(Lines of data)
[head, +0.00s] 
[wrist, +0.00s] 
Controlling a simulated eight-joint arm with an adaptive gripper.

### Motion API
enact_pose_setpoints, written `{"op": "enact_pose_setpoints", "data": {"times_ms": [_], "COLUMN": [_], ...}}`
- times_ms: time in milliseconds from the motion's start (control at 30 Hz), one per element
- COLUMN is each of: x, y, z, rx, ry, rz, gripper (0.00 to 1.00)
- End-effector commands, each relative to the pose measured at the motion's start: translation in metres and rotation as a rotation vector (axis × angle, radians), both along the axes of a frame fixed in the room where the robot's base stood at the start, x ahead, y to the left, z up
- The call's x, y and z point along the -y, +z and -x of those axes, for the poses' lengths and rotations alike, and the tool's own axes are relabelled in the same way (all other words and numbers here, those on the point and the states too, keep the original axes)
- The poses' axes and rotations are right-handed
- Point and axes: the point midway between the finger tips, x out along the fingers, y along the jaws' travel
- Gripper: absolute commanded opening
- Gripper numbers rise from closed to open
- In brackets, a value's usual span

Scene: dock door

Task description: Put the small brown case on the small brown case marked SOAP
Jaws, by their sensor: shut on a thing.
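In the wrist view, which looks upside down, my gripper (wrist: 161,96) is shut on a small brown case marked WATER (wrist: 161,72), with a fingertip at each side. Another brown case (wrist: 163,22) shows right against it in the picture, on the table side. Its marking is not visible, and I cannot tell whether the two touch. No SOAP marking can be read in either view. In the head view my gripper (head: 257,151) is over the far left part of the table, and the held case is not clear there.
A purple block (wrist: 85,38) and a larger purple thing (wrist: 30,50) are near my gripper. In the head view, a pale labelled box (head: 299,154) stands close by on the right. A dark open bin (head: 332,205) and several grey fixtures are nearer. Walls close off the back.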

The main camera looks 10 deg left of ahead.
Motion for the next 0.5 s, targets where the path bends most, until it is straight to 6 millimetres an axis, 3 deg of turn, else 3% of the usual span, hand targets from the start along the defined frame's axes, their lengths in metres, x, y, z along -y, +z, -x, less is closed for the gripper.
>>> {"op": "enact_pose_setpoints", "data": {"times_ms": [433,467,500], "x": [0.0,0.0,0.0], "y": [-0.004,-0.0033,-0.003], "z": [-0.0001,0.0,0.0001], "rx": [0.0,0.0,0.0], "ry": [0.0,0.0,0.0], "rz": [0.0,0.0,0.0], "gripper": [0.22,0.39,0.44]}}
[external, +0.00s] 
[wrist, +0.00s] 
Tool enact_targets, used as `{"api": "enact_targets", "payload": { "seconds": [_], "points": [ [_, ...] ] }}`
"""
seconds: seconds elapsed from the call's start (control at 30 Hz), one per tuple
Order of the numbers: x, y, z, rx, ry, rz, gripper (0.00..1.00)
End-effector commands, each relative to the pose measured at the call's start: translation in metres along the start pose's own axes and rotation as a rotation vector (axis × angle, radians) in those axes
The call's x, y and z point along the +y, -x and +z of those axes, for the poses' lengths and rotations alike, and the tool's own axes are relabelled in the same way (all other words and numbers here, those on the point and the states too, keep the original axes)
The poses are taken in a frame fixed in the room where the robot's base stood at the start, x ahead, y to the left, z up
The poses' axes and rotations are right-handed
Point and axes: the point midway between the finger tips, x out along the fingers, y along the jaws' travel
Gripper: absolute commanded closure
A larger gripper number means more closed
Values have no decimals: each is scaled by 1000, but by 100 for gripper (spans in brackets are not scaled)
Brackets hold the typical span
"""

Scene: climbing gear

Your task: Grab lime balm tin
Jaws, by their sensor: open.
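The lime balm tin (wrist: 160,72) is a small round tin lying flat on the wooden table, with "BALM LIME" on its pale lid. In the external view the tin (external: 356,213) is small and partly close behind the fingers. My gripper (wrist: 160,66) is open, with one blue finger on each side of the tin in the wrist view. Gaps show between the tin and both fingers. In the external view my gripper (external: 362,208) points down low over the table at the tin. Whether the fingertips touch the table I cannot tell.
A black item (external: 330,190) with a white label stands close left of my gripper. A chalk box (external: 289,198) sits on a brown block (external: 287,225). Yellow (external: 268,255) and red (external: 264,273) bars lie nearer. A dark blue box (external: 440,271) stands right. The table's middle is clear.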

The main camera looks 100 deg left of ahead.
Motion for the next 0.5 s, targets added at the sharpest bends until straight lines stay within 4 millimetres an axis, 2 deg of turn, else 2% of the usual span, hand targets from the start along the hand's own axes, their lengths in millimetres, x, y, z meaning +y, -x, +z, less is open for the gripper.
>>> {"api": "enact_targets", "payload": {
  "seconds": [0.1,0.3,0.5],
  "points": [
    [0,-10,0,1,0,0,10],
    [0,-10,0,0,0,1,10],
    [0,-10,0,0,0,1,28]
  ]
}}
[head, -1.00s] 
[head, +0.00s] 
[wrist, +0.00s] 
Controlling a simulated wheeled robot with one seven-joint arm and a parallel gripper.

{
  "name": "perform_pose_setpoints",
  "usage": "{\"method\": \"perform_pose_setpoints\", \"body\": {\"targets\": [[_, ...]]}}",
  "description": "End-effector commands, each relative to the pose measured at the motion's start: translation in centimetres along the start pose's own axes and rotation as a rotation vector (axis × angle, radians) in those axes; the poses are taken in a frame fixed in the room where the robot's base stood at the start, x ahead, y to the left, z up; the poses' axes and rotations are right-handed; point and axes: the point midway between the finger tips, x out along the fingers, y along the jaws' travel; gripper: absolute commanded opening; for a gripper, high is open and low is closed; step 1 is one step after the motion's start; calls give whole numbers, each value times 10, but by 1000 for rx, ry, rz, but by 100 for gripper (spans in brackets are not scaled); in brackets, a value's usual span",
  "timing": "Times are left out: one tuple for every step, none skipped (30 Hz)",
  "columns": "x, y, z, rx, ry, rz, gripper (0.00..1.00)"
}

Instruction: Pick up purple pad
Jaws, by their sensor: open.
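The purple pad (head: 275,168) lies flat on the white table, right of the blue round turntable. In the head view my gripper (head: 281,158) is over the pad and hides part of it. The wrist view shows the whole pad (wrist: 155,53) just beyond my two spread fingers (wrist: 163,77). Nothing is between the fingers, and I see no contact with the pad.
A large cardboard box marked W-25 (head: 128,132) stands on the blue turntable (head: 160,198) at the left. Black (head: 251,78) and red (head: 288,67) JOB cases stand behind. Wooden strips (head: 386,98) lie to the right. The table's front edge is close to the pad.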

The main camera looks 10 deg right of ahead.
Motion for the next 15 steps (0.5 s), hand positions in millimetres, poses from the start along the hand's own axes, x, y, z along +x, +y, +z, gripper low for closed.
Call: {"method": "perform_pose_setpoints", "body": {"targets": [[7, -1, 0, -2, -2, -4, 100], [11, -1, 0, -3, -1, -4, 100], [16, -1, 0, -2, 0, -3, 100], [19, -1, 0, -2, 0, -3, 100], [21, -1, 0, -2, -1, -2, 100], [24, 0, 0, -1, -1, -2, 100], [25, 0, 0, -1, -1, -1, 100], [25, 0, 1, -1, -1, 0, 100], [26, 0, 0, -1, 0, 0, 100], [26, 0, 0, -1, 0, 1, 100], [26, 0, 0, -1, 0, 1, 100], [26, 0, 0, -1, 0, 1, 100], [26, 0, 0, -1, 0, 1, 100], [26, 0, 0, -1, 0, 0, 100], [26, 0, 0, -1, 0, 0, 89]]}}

Your task
Copy each line holding the word "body" from the listing above.

Written response
  "usage": "{\"method\": \"perform_pose_setpoints\", \"body\": {\"targets\": [[_, ...]]}}",
Call: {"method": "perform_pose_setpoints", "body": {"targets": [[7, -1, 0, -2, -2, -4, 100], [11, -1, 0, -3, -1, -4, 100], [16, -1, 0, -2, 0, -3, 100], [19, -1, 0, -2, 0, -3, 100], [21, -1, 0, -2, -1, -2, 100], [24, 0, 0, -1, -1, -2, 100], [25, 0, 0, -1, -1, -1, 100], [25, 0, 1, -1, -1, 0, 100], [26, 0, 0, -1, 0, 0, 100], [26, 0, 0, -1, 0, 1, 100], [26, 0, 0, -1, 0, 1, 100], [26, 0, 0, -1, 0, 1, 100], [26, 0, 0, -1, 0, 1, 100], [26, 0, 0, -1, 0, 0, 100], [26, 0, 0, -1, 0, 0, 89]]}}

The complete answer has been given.